E sono, ormai, numerosi gli opinionisti che, a giusta  ragione, definiscono “rivoluzionaria”, quindi, l’ultima tornata elettorale: dal momento che ha destrutturato la compagine del PD in Parlamento; ha registrato la caduta storica della Sinistra; ha segnato una forte affermazione del centro-destra, una travolgente ripresa della Lega e il crollo delle ideologie, ovverosia di quella comunista-marxista, socialista-democratica, riformista-progressista, ambientalista e della destra pura, a favore, comunque, del liberal-liberismo di Forza Italia e del sovranismo nazionalista della Lega (avendo, quest’ultima, abbandonato ipotesi secessioniste di matrice bossiana). Si potrebbe aggiungere che “rivoluzionario”, benché non proprio nuovo, potrebbe essere anche il fatto che il M5S, espressione del populismo politico contemporaneo, ha ottenuto un risultato ragguardevole: il 33% dei voti. Un cambiamento ed una forza che sarebbe errato sottovalutare, tanto più da parte dell’attuale maggioranza.

Cionondimeno, nel corso dello svolgimento della campagna elettorale, quanto testé evidenziato risultava imprevisto ed imprevedibile. Sondaggi, commenti, editoriali, opinioni, dichiarazioni da parte dei soliti “venerabili” maestri, si mostrano, oggi, alla stregua di quel che realmente erano: inutili e privi di valore alcuno. La qual cosa vuol dire che, in Italia, l’informazione spesso non informa, che i nomi più influenti del pensiero, dell’università, degli “specialisti”, non comprendono gli orientamenti del corpo elettorale, che lo iato tra gli intellettuali e il popolo è davvero profondo. E poiché il pensiero e l’informazione rappresentano elementi centrali su cui si impernia ogni sistema democratico, ciò significa che la nostra democrazia forse è malata e necessita di interventi terapeutici adeguati. Dubitando, anzitutto, della autorevolezza di coloro i quali, pur dimostrando di non possederla, tuttavia persistono nell’esibirla e nel pretenderla, ammettendo, da parte di costoro e dell’universo della comunicazione, gli errori di valutazione, rinunciando a formulare giudizi. In altre parole,  l’Italia è mutata, mentre essi non cambiano mai. A noi non servono specificazioni tecniche o minuziose, ma serve l’esplicazione di pochi ed inequivoci principi fondamentali. I cittadini meritano rispetto: per questo, ad essi deve essere sempre spiegata, con la massima onestà, la posizione di ogni partito. Anche i singoli politici meritano rispetto, sempreché, però, sappiano conquistarselo. E hanno un unico modo per farlo: dichiarare, in maniera limpida e chiara, i loro progetti politici, soprattutto come essi credono poterli promuovere nel contesto “reale” del partito in cui militano. Taluni affermano che la chiarezza fa perdere voti. Non so se sia vero o meno; ma so che la volontaria rinunzia alla chiarezza fa perdere, e, talvolta, definitivamente, la dignità.

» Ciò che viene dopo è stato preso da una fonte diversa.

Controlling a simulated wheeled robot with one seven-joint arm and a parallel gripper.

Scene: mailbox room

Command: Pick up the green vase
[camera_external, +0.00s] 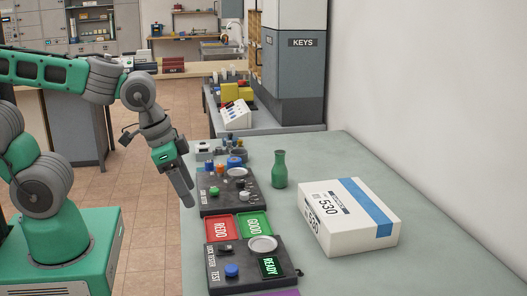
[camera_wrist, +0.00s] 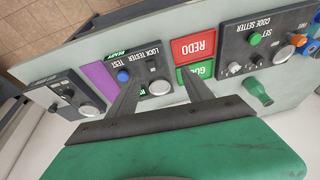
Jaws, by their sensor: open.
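The green vase (camera_external: 279,170) stands upright on the table, behind the white box and right of the dark code setter panel, in the external view. In the wrist view it shows at the right (camera_wrist: 257,90), seen from above at a slant. My gripper (camera_external: 190,196) hangs in the air at the table's left edge, left of the vase and apart from it. Its two fingers (camera_wrist: 160,84) are spread in the wrist view, over the lock tester and the red and green trays.
A white box marked 530 (camera_external: 343,222) lies right of the vase. The code setter panel (camera_external: 213,200), the red REDO tray (camera_external: 220,228), the green GOOD tray (camera_external: 254,224) and the lock tester (camera_external: 250,284) line the table's left side. The table (camera_external: 440,250) is clear at the right.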

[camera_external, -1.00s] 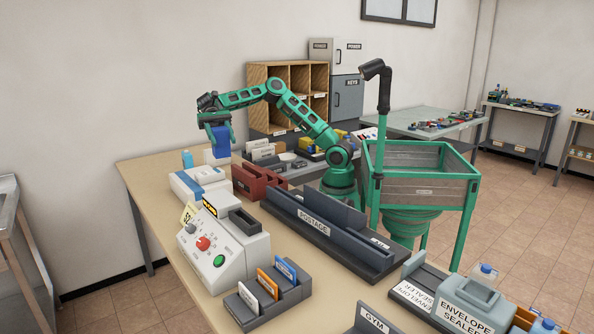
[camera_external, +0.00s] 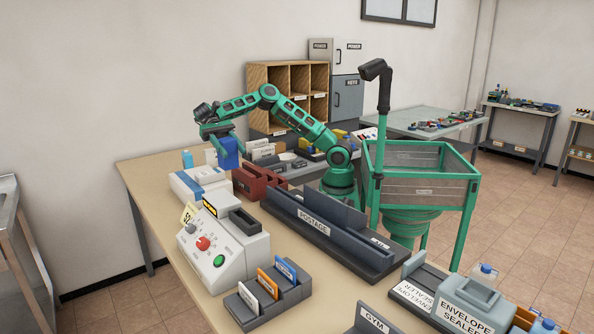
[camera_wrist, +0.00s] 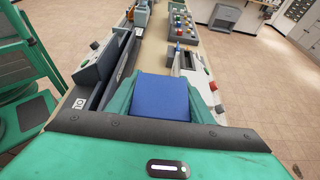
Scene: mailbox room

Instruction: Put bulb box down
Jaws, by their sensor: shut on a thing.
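The bulb box, which I take to be the blue box (camera_external: 228,153), is held in my gripper (camera_external: 222,141) above the far left part of the table in the external view. My gripper is shut on it. In the wrist view the blue box (camera_wrist: 160,97) sits between the two green fingers, its flat blue face toward the camera. In the external view the box hangs behind the white machine and left of the dark red holder. It seems to be above the tabletop, but I cannot tell the exact gap.
A control box with coloured buttons (camera_external: 222,250) and a grey postage rack (camera_external: 320,222) stand nearer. A blue bottle (camera_external: 187,160) is at the back edge.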

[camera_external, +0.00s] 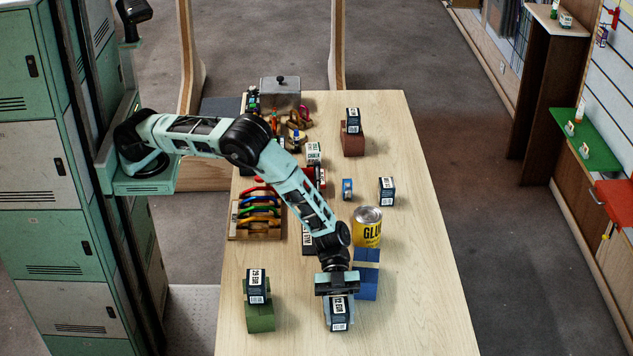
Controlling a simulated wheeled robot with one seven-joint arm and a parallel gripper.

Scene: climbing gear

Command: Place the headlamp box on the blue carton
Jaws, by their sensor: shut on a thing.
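My gripper (337,294) is at the near part of the table, pointing down. It is shut on a dark box with white labels (338,313); the print is too small to tell whether this is the headlamp box. I cannot tell whether the box touches the table. The blue carton (367,284) stands just behind and to the right of my gripper, partly hidden by it. Similar dark labelled boxes sit on the green carton (260,318), on the brown carton (353,144), and at the right of the table (387,191).
A yellow can (367,227) stands right behind the blue carton. A wooden rack with coloured gear (257,212) is at the left. A grey lidded container (280,92) and small items crowd the far left. The table's right side (425,270) is clear.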

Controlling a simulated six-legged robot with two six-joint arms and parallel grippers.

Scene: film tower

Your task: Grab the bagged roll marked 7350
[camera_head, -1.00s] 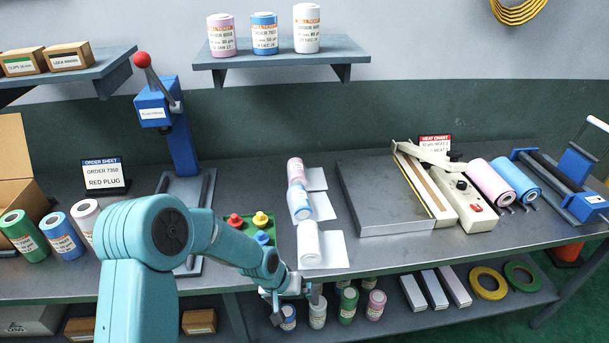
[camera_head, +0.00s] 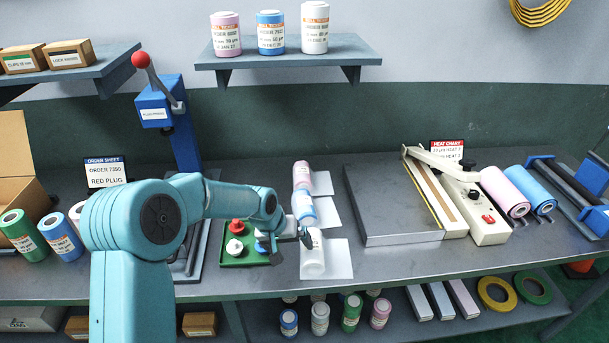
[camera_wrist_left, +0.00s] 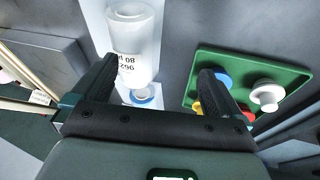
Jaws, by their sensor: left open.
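Three rolls lie in a row on flat white sheets mid-bench: pink (camera_head: 301,176), blue (camera_head: 304,207) and white (camera_head: 313,255). Their numbers are too small to read in the head view, so I cannot tell which is marked 7350. My left gripper (camera_head: 290,236) is open above the bench, between the plug tray and the white roll. In the left wrist view the white roll (camera_wrist_left: 131,50), with an upside-down label, lies ahead of the open jaws (camera_wrist_left: 155,88). A blue roll end (camera_wrist_left: 143,96) shows between the fingers. My right gripper is not in view.
An order sheet (camera_head: 105,172) reads ORDER 7350, RED PLUG. A green tray (camera_head: 238,260) holds coloured plugs, left of the rolls. A blue press (camera_head: 182,140) stands behind it. A metal plate (camera_head: 385,205) and a sealer (camera_head: 455,195) are at right. Several rolls (camera_head: 351,312) stand below.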

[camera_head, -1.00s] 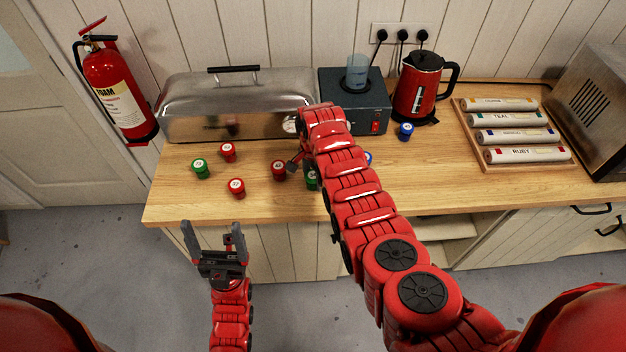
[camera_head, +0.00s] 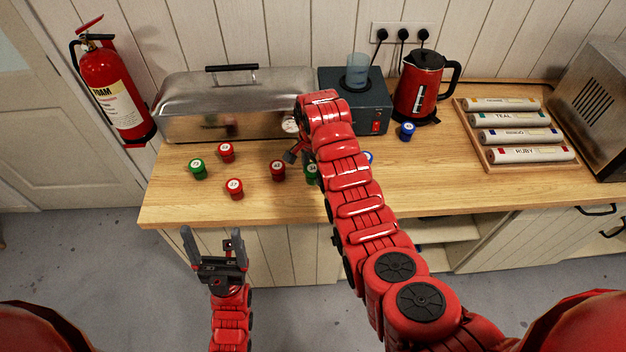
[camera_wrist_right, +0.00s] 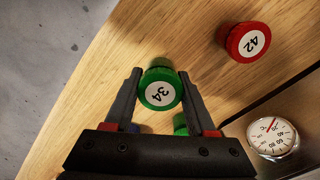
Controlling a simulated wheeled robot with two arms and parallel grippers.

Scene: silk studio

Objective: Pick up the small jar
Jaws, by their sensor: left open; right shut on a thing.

Ulteriore aspetto da analizzare è quello che attiene al voto cattolico. Esso, come è stato rilevato, si è esplicato in modo libero, senza condizionamenti o limitazioni concettuali, ideologiche o partitiche. Anche la Cei si è astenuta da qualsivoglia indebita ingerenza, sì da consentire al cattolico di operare una scelta consapevole ed autonoma, vera manifestazione di una determinazione di coscienza. I cattolici sono titolari di una libertà di pensiero e di azione che non intendono delegare ad alcuno; essi, come non subiscono imposizioni ad opera della “sacra gerarchia”, allo stesso modo respingono quelle  costruite da politici inavveduti o sleali.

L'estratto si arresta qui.